L'iPhone est l'exemple le plus souvent cité d'un produit résultant d'une chaîne de valeur longue et complexe (Xing, 2011). L’Asie, en particulier la Chine, est la région du monde où sont situées la plupart des tâches de fabrication nécessaires pour produire un bien final comme un iPhone.

Comment les entreprises dans les pays avancés réagissent-elles à cela ? Elles peuvent être soit des "Pommes" (commandant une chaîne et toutes les tâches stratégiques qu’elle incorpore, c'est-à-dire inventer, concevoir le design, procéder à l'ingénierie, décider quels intrants acheter et où, assembler, mettre au point la publicité, le marketing, etc.), soit des "Grappes", appartenant à un groupe (une chaîne) manœuvré par d'autres. Dans ce dernier cas, comment ces entreprises "intermédiaires" peuvent-elles défendre un quelconque avantage qu'ils auraient sur les concurrents des pays émergents ?

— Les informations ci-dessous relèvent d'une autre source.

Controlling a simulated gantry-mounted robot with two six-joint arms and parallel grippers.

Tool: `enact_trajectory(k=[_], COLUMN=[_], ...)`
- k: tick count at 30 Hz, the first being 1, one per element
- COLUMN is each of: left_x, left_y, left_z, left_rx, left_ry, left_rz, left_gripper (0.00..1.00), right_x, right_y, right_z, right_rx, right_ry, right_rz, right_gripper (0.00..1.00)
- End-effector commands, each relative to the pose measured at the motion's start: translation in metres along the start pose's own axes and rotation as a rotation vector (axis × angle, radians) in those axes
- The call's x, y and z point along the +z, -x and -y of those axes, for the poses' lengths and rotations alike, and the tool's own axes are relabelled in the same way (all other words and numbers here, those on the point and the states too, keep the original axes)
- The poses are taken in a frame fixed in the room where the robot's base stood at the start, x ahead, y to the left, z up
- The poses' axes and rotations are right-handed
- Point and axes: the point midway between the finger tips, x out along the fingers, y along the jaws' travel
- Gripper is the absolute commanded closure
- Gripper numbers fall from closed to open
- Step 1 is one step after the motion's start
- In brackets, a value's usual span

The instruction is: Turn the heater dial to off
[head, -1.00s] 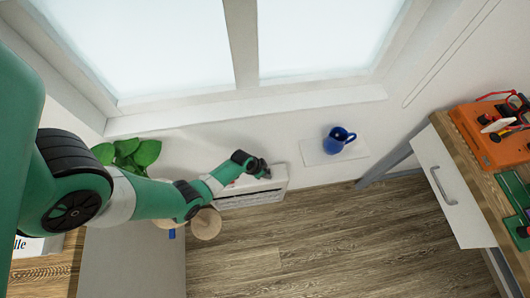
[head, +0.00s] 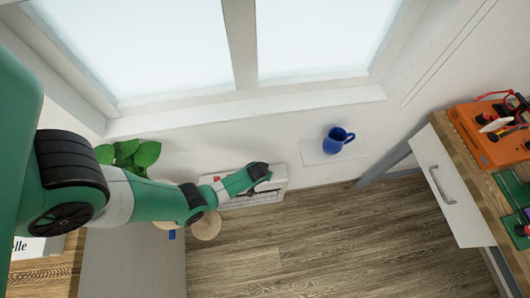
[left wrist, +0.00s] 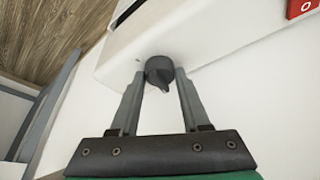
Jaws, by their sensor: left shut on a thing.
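The white heater (head: 277,182) is mounted low on the wall under the window, and my left arm covers part of it. In the left wrist view, the heater's white casing (left wrist: 215,45) bears a dark round dial (left wrist: 160,66) with a pointed tip facing the gripper's palm. My left gripper (left wrist: 160,80) has one finger on each side of the dial and is shut on it. In the head view, my left gripper (head: 263,188) is at the heater, small and dark, and the dial cannot be made out. My right gripper is not in view.
A green plant (head: 130,154) is at the left. A workbench with a drawer (head: 447,190) stands at the right.

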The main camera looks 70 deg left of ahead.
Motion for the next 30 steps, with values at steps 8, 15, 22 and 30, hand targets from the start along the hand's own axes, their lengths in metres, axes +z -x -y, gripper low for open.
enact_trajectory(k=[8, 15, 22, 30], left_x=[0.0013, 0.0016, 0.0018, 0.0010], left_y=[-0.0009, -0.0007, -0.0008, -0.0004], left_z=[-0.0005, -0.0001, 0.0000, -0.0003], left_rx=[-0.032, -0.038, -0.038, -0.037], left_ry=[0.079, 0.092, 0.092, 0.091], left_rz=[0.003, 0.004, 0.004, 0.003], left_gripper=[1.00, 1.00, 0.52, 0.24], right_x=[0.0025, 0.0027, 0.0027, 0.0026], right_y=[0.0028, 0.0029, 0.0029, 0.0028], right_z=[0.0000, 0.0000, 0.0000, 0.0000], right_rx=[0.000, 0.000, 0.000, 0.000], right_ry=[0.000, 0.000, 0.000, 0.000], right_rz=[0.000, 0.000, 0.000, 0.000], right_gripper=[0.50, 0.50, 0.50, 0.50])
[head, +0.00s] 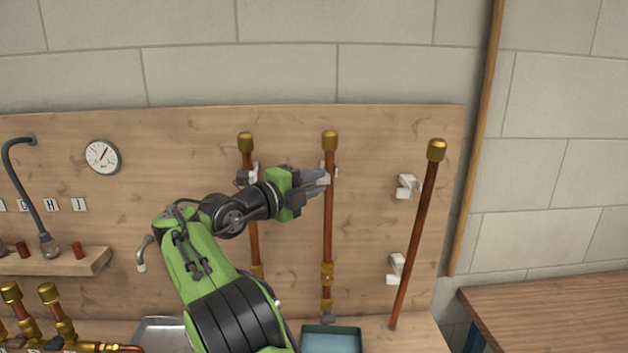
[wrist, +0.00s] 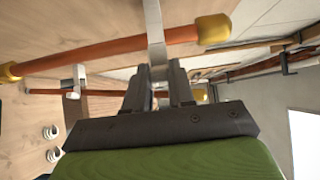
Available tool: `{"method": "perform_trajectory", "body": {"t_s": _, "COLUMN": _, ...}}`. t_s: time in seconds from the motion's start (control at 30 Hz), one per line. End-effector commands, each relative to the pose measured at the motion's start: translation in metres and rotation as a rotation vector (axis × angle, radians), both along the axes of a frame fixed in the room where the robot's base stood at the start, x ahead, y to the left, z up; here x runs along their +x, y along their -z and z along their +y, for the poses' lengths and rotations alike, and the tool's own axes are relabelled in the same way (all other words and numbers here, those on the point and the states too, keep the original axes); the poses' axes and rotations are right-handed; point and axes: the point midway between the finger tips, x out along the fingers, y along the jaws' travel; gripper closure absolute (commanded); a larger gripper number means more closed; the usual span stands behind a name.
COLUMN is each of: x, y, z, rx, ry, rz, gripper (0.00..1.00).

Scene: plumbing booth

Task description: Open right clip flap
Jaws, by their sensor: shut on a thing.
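In the head view my gripper (head: 318,183) is at the upper part of the middle upright copper pipe (head: 328,220), below its brass cap. A pale clip (head: 333,168) shows there, mostly hidden by my fingers. In the wrist view my gripper (wrist: 160,72) is shut on the lower end of a pale clip flap (wrist: 154,25). The flap is a narrow strip that crosses in front of the copper pipe (wrist: 110,48). The fingers hide its held end. I cannot tell how far the flap is swung.
To the right, a copper pipe (head: 416,235) leans beside two empty white clips, one upper (head: 407,186) and one lower (head: 395,268). The left copper pipe (head: 252,215) passes behind my wrist. A teal tray (head: 331,341) sits below. A gauge (head: 102,157) hangs at the left.

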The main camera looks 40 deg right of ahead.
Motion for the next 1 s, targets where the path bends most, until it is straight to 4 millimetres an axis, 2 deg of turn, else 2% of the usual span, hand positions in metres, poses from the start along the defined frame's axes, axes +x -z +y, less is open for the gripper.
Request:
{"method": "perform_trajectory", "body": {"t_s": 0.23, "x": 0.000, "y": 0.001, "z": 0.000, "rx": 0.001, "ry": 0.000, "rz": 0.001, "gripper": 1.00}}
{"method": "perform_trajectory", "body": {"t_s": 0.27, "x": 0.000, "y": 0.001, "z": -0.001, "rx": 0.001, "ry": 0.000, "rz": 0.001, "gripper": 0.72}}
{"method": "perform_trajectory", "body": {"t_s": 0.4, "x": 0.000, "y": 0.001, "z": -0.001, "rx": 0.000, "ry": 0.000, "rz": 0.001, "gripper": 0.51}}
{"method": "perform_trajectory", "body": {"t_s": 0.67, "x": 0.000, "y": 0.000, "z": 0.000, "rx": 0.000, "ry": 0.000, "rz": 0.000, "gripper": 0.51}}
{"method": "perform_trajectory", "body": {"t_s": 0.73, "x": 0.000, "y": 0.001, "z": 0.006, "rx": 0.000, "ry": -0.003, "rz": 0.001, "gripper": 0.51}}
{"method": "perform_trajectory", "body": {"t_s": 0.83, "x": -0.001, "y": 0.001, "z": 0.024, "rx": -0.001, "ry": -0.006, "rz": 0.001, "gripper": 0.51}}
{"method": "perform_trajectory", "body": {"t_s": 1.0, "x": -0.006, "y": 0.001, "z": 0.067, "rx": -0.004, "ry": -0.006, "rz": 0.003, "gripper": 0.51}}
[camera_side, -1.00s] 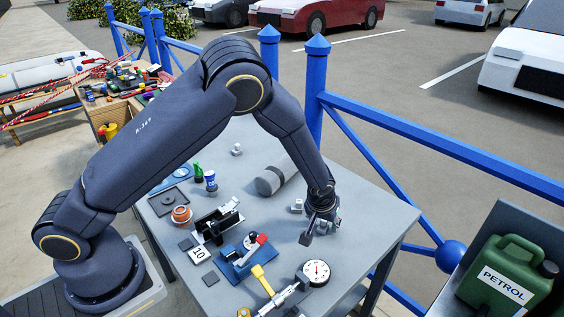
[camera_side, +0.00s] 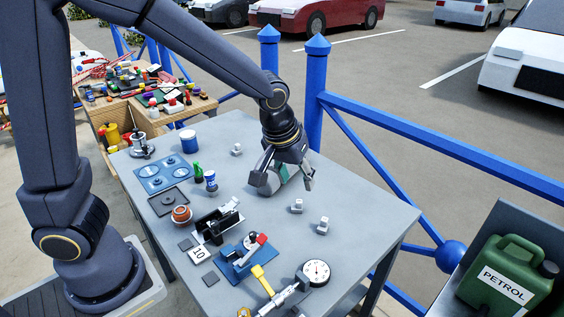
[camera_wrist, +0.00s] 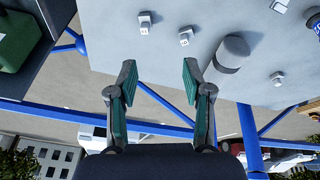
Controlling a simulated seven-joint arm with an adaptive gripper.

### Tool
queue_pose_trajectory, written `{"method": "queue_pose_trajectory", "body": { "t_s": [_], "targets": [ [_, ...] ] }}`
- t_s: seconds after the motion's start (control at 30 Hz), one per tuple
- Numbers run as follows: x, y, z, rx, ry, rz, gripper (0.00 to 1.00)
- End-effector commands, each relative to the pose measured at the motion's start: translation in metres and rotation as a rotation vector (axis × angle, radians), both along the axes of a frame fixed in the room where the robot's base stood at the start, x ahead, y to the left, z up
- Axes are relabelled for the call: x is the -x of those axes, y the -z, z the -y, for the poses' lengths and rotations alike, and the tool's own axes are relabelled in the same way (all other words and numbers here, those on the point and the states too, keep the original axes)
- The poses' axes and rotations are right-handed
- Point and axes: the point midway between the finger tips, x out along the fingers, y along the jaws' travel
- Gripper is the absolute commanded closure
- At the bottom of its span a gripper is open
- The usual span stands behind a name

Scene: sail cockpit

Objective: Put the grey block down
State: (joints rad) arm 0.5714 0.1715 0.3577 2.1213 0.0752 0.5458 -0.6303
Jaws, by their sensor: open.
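Several small pale grey blocks stand apart on the grey table. One block (camera_side: 322,226) is nearest the right edge, another block (camera_side: 297,206) is just behind it, and a third block (camera_side: 237,149) is at the back. In the wrist view two blocks are at the top, one block (camera_wrist: 145,24) left of the other (camera_wrist: 186,37), and the third (camera_wrist: 278,79) is at right. Which is the task's block I cannot tell.
The grey cylinder (camera_wrist: 232,52) lies on the table, partly hidden by my gripper in the side view. A dial gauge (camera_side: 316,272), a blue clamp fixture (camera_side: 240,258) and a blue plate (camera_side: 163,173) stand to the front and left. Blue railing (camera_side: 400,145) runs behind.

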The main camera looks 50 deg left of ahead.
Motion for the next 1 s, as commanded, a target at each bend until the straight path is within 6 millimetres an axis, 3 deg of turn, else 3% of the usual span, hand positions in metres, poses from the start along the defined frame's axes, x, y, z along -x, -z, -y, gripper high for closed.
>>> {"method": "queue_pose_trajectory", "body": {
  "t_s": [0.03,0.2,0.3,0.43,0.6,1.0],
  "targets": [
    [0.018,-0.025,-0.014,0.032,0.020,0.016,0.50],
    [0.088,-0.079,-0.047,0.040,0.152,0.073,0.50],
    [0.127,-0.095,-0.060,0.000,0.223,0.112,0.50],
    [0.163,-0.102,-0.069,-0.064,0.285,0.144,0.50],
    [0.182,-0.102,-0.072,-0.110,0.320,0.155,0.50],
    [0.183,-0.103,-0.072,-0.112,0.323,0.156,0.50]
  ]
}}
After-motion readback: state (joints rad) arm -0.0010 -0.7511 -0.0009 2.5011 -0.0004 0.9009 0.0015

Une première réponse possible est le recours à la délocalisation (offshoring). Une entreprise italienne produisant, par exemple, les freins pour une voiture ‘ModelT2.0’, qui est assemblée et vendue par une entreprise allemande, peut déplacer une partie de la production en Chine ou au Vietnam, c’est-à-dire ouvrir de nouvelles usines là-bas et fermer des usines en Italie afin de bénéficier de moindres coûts salariaux unitaires. Ou alors, l'italien peut procéder à une désintégration verticale en remplaçant certains composants produits en interne par d’autres composants dont la production sera sous-traitée à un fournisseur externe, peut-être situé dans un pays à bas salaires.

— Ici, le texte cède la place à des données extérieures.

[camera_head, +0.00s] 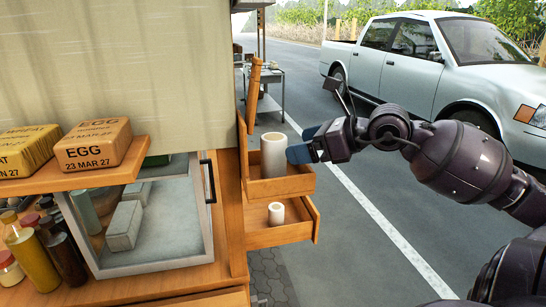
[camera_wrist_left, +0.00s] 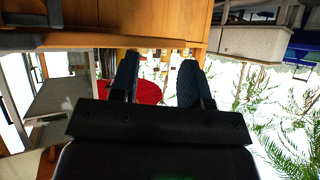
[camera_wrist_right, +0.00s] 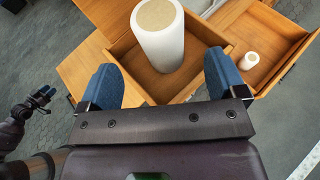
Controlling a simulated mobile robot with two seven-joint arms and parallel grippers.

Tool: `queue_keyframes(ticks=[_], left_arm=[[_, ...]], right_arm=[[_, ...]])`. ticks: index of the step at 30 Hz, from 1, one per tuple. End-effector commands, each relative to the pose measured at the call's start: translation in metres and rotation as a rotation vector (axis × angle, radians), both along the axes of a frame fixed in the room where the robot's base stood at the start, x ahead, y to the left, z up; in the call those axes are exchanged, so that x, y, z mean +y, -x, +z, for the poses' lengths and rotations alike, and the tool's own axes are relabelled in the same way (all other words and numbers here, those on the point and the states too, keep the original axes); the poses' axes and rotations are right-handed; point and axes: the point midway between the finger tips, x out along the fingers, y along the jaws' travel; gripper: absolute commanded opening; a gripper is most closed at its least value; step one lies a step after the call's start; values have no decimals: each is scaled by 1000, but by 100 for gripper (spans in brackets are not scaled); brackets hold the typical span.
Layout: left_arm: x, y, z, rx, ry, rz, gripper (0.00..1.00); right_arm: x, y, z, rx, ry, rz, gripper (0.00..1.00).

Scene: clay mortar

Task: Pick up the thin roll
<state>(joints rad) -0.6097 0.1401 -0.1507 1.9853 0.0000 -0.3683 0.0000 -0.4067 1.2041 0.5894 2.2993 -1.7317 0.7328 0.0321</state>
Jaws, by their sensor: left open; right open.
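A tall, wide white roll (camera_head: 273,155) stands upright in the upper open drawer (camera_head: 283,186). A shorter, thinner white roll (camera_head: 276,213) stands in the lower open drawer (camera_head: 280,235). My right gripper (camera_head: 303,143) is open and empty, just right of the tall roll. In the right wrist view the tall roll (camera_wrist_right: 158,40) shows beyond and between the spread fingers, and the thin roll (camera_wrist_right: 248,61) lies farther right. My left gripper (camera_wrist_left: 157,70) is open with nothing between its fingers, away from the drawers.
A white pickup truck (camera_head: 440,65) stands on the road behind my right arm. The pavement right of the drawers is clear.

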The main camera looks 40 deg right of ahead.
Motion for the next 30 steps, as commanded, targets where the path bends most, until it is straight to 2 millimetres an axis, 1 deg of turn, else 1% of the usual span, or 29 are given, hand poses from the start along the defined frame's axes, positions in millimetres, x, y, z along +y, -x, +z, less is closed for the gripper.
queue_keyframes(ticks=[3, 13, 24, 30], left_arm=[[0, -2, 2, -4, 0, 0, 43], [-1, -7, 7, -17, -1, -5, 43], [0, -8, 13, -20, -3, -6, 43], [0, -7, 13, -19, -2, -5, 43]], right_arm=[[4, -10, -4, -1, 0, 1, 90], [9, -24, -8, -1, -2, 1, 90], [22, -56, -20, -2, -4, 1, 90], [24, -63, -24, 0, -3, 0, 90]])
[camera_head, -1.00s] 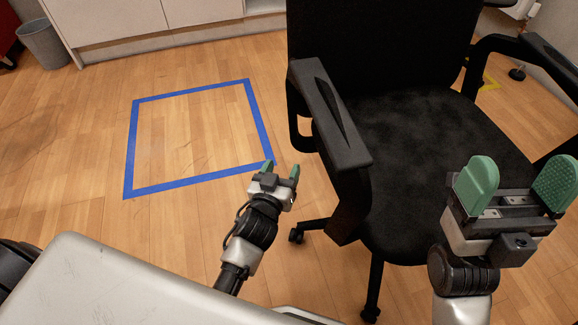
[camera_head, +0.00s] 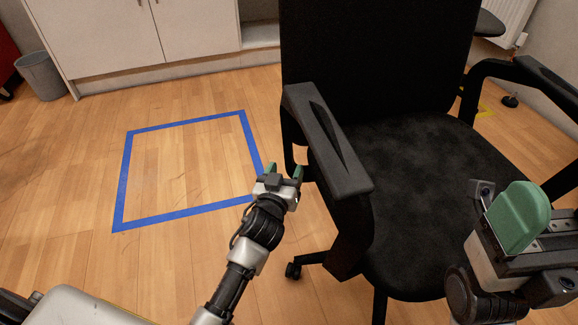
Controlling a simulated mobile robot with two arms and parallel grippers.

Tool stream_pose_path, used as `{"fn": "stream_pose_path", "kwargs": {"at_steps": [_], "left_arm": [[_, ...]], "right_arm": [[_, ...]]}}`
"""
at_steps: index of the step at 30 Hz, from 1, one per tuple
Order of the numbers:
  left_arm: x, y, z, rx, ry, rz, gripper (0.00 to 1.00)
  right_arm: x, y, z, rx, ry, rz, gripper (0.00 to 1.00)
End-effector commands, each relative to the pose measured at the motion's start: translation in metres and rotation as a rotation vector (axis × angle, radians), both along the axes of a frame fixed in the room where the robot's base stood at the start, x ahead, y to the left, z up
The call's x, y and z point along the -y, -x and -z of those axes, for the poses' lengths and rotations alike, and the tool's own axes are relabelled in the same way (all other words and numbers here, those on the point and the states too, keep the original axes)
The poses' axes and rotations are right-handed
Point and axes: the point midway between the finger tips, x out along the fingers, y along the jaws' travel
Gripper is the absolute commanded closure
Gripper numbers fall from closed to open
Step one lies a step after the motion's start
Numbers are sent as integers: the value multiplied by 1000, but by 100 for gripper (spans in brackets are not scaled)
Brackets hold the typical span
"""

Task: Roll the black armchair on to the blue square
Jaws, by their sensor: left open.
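The black armchair (camera_head: 425,165) stands on the wooden floor in the middle and right of the head view, with one caster showing at its lower left. The blue square (camera_head: 190,213) is a tape outline on the floor to the chair's left; its inside is empty. My left gripper (camera_head: 284,171) is open, with green fingertips pointing away from me, just left of the chair's left armrest (camera_head: 325,145). I cannot tell whether it touches the chair.
White cabinets (camera_head: 150,35) line the back wall behind the square. A grey bin (camera_head: 40,75) stands at the far left. Floor around the square is clear.

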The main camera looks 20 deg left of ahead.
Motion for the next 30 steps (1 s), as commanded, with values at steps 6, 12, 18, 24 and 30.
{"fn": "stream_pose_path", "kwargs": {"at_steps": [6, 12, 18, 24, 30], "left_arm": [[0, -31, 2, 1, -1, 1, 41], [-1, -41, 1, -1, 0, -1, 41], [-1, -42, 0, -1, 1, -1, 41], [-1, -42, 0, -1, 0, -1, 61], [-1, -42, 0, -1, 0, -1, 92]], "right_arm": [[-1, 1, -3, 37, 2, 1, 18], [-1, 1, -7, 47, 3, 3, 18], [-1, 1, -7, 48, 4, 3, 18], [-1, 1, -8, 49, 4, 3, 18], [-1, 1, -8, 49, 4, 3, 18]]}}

Ce dernier type de décision stratégique a deux conséquences. D'une part, l’entreprise italienne se rétrécit physiquement. D'autre part, la chaîne de valeur produisant la ModelT2.0 acquiert un nouveau segment dans un pays à bas salaires, si bien que la firme italienne se hisse vers le haut de la chaîne, étant désormais relativement proche de l’entreprise allemande.

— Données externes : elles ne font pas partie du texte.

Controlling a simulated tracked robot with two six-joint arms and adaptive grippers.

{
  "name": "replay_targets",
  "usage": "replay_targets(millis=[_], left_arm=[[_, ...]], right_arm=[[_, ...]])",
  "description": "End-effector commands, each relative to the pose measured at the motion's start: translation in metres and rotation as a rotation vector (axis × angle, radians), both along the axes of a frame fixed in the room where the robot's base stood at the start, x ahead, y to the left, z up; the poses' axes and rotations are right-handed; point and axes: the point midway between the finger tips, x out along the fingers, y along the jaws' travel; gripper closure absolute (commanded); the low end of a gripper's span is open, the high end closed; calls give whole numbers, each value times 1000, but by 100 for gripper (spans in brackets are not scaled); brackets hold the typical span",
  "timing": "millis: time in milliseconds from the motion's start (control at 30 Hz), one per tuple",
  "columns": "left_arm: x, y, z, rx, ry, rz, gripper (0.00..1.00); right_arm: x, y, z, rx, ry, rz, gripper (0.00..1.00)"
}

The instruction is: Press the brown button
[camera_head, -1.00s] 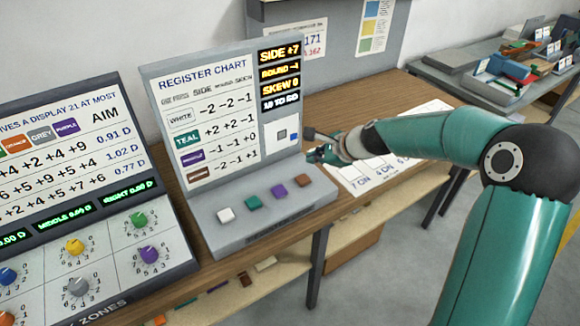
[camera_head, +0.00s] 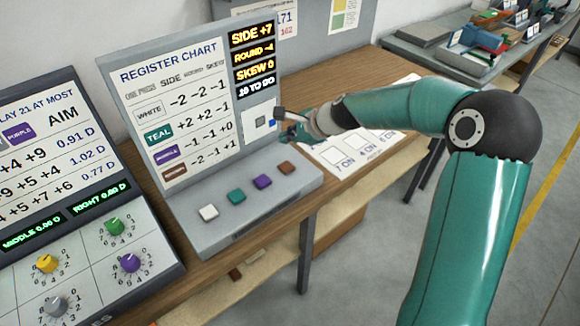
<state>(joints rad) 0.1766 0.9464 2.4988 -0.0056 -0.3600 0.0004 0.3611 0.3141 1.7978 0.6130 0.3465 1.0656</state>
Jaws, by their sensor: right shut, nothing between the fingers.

Cependant, pour une entreprise, il y a d'autres façons de s'adapter à un monde où les chaînes de valeur mondiales constituent le paradigme de la production, toutes reliées à la position de l'entreprise au sein des chaînes. Lorsque l’entreprise "améliore" sa position, elle peut même aller au Paradis (gagner en compétitivité et en rentabilité) en dépit de la pression concurrentielle en provenance des pays émergents. Sinon, elle risque de tomber en Enfer (en perdant des parts de marché, en quittant finalement le marché). Mais que signifie "amélioration" dans le contexte des chaînes de valeur mondiales ?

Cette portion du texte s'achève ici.